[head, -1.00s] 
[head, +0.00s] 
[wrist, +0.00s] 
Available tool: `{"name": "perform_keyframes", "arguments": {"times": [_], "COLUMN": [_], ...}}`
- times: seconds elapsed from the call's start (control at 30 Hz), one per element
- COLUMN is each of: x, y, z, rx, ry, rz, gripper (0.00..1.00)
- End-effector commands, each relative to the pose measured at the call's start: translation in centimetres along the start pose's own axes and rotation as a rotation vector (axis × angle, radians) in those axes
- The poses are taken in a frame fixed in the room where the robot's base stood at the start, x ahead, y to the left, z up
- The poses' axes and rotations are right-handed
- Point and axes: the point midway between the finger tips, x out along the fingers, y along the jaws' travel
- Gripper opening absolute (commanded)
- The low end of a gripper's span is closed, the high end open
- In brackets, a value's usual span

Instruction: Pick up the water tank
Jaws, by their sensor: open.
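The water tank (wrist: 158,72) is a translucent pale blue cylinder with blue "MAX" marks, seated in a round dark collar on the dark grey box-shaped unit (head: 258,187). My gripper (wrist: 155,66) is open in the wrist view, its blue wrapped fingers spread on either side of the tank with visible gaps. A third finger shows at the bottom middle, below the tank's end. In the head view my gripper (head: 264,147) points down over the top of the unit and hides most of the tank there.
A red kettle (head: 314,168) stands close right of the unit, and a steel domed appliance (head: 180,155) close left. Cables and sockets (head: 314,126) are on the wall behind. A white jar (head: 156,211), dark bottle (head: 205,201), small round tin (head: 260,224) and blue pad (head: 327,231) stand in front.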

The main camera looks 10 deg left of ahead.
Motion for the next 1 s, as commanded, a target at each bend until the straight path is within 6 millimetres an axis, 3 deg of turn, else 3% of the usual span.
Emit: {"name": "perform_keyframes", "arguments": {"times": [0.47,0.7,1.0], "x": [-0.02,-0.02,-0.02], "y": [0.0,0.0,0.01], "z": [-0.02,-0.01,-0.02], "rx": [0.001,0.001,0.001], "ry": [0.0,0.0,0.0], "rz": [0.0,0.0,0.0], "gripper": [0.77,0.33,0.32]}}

· · · · · · ·

Repeat word for word the lines from the line with "- times: seconds" to the line with "Instruction: Pick up the water tank", both lines included.

- times: seconds elapsed from the call's start (control at 30 Hz), one per element
- COLUMN is each of: x, y, z, rx, ry, rz, gripper (0.00..1.00)
- End-effector commands, each relative to the pose measured at the call's start: translation in centimetres along the start pose's own axes and rotation as a rotation vector (axis × angle, radians) in those axes
- The poses are taken in a frame fixed in the room where the robot's base stood at the start, x ahead, y to the left, z up
- The poses' axes and rotations are right-handed
- Point and axes: the point midway between the finger tips, x out along the fingers, y along the jaws' travel
- Gripper opening absolute (commanded)
- The low end of a gripper's span is closed, the high end open
- In brackets, a value's usual span

Instruction: Pick up the water tank

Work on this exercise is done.